• Short task
Your reply should be a single number: how many lines contain the string "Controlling".

★ ★ ★ ★ ★

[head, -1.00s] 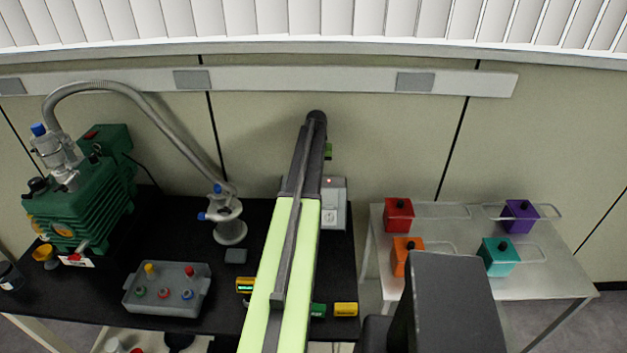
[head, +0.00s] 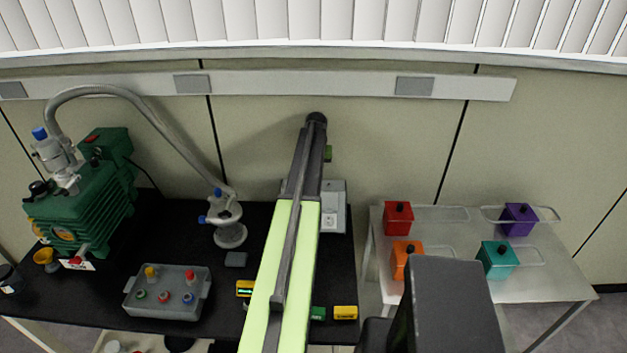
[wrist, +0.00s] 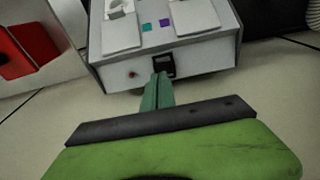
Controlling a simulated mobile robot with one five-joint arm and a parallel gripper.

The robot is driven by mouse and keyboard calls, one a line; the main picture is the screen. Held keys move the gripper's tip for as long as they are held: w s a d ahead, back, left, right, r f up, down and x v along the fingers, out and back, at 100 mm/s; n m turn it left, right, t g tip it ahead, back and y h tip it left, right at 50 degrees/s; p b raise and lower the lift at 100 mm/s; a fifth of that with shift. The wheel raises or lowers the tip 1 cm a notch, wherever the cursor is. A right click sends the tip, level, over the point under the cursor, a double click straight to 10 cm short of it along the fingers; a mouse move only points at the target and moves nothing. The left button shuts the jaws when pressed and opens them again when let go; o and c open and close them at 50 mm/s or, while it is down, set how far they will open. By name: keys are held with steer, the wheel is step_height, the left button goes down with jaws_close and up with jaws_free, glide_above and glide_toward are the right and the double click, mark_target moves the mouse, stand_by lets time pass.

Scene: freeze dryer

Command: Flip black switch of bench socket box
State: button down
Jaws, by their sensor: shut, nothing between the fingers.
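The bench socket box (head: 334,205) is a light grey box at the back right of the black bench, partly hidden behind my arm in the head view. In the wrist view the box (wrist: 205,52) fills the upper middle. Its black switch (wrist: 165,62) sits on the face towards the camera, with a small dull red lamp (wrist: 133,74) to its left. My gripper (wrist: 160,77) is shut and empty, its green fingertips at the lower left edge of the switch. I cannot tell whether they touch it. The head view hides the switch and fingertips.
A green pump (head: 95,190) with a hose stands at the left of the bench. A grey tray (head: 165,300) with colored knobs sits in front. Right of the bench, a light table (head: 450,235) holds several colored blocks. The wall is close behind the box.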

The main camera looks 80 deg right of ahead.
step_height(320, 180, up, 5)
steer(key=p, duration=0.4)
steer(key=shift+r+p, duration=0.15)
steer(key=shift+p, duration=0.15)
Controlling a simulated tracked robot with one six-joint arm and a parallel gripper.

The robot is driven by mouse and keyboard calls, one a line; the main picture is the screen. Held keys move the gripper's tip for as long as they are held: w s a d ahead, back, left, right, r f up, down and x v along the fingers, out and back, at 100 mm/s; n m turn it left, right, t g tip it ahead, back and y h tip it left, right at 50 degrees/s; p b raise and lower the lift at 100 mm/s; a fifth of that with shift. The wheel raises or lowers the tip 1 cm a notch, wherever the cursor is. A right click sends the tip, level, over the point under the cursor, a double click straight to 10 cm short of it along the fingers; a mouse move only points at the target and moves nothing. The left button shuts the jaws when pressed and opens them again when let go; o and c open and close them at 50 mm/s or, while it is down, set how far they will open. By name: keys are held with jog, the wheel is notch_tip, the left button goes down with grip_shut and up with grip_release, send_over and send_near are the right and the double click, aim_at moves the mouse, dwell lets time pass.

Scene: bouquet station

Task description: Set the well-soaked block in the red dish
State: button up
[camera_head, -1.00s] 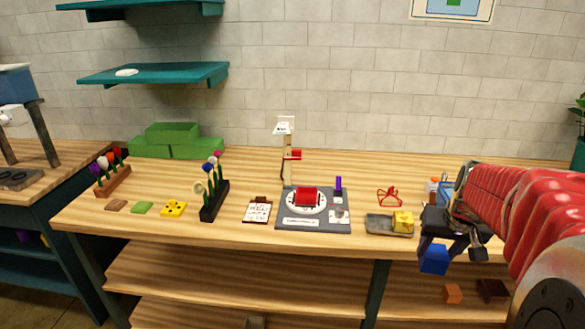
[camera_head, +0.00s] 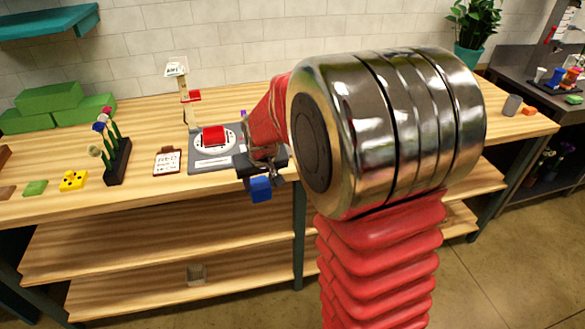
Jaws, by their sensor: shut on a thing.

★ ★ ★ ★ ★

• Full solution
2